:: Written problem ::
For this exercise, output only the lines between the "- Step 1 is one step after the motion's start" line and the "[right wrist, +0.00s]" line, both of them included, and skip all pictures.

:: Source excerpt ::

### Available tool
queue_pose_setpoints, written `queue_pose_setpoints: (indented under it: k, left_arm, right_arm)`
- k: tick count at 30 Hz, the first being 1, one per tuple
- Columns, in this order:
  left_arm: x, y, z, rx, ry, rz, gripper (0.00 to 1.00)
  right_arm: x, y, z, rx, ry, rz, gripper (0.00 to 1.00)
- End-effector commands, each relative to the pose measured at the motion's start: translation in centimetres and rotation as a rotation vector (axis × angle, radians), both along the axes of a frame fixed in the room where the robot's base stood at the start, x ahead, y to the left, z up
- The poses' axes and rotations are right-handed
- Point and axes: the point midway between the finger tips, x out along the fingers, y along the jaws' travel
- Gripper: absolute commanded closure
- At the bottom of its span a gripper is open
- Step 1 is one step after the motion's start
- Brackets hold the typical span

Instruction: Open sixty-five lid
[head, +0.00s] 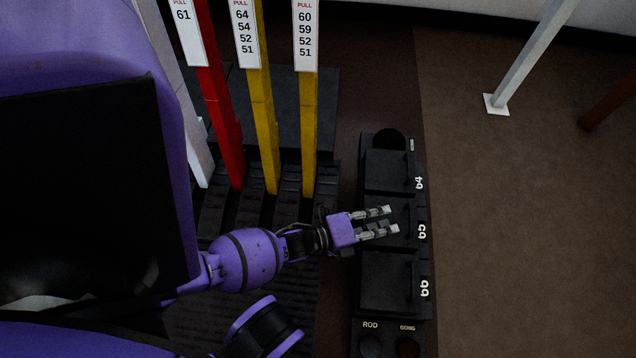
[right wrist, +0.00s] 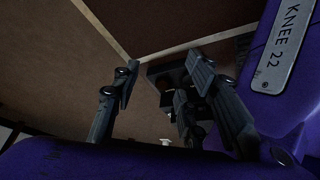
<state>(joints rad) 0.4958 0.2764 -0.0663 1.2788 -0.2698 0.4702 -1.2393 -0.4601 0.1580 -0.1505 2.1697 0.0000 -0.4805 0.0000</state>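A black box (head: 391,293) stands on the floor with three black lids in a row. The middle lid (head: 396,244) has a white side label that is hard to read; by its place between the lid marked 64 (head: 388,170) and the lower lid (head: 386,285), it is likely 65. The middle lid looks shut, with an upright handle at its right edge. My left gripper (head: 392,219) is over the middle lid, its fingers apart and pointing right towards the handle. I cannot tell whether it touches. My right gripper (right wrist: 160,78) is open and empty in the right wrist view.
A red lever (head: 222,120) and two yellow levers (head: 264,120) (head: 309,130) rise from the black frame left of the box. Round ROD and GONG buttons lie at the box's lower end. Brown floor to the right is clear up to a white post (head: 530,55).

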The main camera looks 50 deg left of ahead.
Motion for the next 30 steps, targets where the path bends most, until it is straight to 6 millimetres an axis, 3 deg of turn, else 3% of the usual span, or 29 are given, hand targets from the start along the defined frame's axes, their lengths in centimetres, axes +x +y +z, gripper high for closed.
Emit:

:: Answer below ::
- Step 1 is one step after the motion's start
- Brackets hold the typical span

Instruction: Open sixty-five lid
[head, +0.00s] 
[right wrist, +0.00s] 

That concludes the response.